Monthly Archives: Maret 2014

Wisata @ Jogja [4]: Oyo River Body Rafting

Standar

Ini adalah cerita lanjutan dari post Wisata @ Jogja [3]: Pantai Goa Watu Lawang. Kunjungan saya adalah pada 26 Januari 2013 yang lalu.

Setelah makan siang di warung padang dengan menu ikan kuah santan kuning (opor?), maka energi sudah terisi untuk perjalanan selanjutnya.

P1000430

Titik keberangkatan menuju sungai Oyo (sebelum naik ke Jeep).

Wisata Goa Pindul terletak di desa Bejiharjo.
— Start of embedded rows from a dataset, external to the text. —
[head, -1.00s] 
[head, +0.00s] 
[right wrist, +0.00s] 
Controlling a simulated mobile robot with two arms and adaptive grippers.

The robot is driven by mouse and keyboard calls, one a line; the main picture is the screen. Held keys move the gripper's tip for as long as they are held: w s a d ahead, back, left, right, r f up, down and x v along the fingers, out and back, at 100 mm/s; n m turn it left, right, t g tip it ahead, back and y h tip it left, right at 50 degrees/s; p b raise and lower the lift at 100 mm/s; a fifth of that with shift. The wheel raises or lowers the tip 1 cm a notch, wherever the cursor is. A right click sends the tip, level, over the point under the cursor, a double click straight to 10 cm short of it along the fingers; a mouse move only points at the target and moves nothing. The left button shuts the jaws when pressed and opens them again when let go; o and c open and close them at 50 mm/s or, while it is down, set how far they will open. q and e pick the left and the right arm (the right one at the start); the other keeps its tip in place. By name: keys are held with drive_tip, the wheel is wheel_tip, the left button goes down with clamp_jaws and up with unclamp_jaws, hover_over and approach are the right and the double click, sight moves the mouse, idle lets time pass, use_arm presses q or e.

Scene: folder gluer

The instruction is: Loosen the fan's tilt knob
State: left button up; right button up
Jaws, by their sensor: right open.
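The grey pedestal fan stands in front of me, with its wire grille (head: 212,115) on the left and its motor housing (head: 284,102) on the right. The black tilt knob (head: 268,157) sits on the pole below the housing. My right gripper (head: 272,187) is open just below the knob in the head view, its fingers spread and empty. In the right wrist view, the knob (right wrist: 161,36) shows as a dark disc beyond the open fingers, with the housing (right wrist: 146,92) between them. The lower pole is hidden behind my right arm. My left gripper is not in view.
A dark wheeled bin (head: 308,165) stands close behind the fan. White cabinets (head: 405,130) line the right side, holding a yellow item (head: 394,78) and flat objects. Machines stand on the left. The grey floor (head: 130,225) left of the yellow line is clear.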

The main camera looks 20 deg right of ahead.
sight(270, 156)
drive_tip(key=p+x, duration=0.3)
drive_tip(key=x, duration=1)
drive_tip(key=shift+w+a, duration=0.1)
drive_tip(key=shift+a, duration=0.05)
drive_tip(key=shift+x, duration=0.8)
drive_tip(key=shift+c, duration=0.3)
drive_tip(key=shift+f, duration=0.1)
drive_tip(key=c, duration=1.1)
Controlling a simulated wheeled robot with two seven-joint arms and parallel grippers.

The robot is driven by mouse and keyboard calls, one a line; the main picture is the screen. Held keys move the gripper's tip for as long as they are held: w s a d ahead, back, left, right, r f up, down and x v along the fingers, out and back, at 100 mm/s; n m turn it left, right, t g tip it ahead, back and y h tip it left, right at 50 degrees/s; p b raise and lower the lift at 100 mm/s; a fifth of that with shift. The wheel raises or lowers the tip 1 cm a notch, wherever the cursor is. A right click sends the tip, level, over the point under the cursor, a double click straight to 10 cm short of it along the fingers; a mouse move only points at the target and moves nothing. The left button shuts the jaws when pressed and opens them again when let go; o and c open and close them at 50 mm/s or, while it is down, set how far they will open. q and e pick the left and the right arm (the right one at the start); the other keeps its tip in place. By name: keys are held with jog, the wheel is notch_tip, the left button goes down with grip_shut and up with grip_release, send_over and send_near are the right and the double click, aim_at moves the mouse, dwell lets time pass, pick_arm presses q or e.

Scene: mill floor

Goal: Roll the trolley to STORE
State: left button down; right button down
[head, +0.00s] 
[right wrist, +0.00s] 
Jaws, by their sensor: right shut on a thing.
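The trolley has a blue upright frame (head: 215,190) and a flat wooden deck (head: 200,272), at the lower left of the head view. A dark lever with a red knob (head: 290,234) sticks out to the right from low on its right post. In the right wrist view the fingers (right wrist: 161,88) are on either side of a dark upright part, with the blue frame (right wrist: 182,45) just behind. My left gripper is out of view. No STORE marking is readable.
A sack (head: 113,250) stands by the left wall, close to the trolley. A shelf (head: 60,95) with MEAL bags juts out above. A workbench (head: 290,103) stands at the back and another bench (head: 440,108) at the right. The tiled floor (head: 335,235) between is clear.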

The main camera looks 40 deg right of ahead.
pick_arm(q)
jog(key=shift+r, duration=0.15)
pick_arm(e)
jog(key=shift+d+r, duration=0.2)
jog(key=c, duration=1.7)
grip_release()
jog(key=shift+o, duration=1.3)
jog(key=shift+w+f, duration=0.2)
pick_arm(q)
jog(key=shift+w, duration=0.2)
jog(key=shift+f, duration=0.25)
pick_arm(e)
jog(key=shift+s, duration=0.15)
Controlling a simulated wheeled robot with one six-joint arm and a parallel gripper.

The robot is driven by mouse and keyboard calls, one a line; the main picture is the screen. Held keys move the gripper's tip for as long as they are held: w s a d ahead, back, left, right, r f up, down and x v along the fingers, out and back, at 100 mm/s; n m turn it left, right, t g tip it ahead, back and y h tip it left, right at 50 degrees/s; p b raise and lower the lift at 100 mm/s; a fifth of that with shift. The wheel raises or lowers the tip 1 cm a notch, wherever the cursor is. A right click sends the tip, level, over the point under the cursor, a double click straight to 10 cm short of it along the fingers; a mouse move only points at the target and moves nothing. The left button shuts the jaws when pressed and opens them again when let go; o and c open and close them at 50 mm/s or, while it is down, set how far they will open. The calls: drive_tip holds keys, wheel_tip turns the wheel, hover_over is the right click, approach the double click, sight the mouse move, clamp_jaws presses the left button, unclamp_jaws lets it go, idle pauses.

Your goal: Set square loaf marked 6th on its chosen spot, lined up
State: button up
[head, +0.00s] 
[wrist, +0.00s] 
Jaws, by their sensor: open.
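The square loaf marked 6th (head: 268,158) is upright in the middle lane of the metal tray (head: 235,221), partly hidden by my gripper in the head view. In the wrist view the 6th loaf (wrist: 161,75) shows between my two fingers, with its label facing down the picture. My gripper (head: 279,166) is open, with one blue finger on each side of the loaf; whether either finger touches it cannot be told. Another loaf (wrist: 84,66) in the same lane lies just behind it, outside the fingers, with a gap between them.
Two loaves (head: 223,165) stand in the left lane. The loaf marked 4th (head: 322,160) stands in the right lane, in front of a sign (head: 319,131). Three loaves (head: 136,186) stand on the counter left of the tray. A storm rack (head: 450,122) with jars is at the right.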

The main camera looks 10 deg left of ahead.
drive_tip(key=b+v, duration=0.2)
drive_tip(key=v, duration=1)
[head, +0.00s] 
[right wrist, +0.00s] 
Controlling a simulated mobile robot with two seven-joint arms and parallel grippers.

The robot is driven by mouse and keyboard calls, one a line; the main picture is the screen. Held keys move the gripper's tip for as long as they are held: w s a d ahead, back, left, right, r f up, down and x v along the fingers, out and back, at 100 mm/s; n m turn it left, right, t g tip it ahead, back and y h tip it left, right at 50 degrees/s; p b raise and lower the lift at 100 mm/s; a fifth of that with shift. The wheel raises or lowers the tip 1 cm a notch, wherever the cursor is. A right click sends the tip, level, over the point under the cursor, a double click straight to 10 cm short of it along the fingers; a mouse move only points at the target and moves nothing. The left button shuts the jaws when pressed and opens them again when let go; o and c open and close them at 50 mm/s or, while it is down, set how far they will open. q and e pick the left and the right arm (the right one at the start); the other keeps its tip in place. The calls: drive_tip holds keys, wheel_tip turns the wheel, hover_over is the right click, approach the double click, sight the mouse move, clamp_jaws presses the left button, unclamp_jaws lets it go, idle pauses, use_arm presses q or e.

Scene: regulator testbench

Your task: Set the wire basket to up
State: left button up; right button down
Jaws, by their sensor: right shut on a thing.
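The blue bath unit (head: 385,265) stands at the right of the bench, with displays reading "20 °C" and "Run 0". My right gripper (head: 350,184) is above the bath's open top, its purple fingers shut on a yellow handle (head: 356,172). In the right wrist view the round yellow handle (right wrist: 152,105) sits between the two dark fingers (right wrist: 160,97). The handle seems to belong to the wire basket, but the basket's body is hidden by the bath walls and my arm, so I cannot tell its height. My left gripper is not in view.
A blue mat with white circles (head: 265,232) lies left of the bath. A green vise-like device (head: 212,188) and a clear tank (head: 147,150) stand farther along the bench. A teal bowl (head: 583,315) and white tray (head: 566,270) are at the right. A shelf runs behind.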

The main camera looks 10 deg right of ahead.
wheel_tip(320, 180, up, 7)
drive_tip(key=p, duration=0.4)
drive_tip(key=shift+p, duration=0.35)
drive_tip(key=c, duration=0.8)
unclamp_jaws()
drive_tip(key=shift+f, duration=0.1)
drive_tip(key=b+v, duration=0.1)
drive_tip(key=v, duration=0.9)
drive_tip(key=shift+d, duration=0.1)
Tempat wisata ini cukup terkenal di lingkup nasional. Nah, sangking terkenal dan ramainya, terjadi sengketa (perebutan wilayah dan pengunjung). Di sana ada 3 provider rafting. Saya kebetulan sampai di pos parkir provider Dewa Bejo. Di mana ada mata pencaharian, di situ ada perebutan wilayah.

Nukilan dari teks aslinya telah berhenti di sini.